The current music scene is the most vibrant it has ever been. The fact that you won’t allow yourself to recognize that fact does not make it any less of a fact. But I’ll be happy to leave you with the last word on this – knowing that any response you give will only show to the average reader the weakness of your position on this particular claim and that it stems solely from your own aesthetic preferences and not from any semblance of fact.
I find it striking how the console video game industry, which is comparatively least effected by copyright infringement because of the inherent technological difficulties of broadly pirating console games, has made enormous gains and strides in not only innovation but profits as well, effectively outpacing even the behemoth movie industry. Although this is just a bystander’s correlation, it would be interesting to see how much of a correspondence it actually may be. I find it funny when someone arguing in support of copyright infringement is asked to apply their points of view to the console gaming industry ~ they get a puzzled look and have to wonder a bit why their views are valid for music/movies, but not necessarily the latest Xbox 360 game.
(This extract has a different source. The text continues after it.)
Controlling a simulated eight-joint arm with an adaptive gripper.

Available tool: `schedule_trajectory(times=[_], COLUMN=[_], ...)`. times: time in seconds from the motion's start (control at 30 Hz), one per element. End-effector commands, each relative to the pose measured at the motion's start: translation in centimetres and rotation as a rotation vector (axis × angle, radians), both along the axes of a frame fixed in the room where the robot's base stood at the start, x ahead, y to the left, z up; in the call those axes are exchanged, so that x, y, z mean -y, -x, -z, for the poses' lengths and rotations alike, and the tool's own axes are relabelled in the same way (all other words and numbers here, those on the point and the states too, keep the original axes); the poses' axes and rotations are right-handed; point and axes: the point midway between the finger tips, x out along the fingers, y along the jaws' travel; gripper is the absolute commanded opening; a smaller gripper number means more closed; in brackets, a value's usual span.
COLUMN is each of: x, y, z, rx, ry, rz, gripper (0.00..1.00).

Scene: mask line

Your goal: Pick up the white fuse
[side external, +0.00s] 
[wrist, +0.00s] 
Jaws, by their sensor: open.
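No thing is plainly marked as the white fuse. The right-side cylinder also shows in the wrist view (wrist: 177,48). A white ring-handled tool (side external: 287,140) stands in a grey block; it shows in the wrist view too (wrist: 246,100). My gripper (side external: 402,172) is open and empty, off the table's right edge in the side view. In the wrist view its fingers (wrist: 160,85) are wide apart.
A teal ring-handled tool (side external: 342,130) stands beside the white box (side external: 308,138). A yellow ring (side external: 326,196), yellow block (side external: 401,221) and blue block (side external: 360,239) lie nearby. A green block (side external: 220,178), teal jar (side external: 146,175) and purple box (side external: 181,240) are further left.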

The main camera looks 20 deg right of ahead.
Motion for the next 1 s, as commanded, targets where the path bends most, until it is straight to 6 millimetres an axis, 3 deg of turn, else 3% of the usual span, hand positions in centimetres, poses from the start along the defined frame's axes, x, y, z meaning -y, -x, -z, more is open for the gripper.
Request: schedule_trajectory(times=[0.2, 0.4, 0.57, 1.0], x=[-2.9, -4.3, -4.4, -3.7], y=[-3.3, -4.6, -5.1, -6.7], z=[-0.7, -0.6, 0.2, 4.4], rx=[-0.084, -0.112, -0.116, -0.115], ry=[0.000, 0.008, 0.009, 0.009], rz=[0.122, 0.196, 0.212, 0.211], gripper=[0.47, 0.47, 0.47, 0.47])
Unfortunately, piracy support seems to be a matter of selective culture these days, not one of reasonable thought.
In any case, as an independent artist myself I whole-heartedly agree with this article. It’s too long been the case where the content-creators have had to undertake the enormous task of policing their own works online and making very little of a dent in protecting themselves from piracy. Right now the immediate damages and flagrant illegal activities online are very publicly visible and real, and steps needs to be taken to stop it.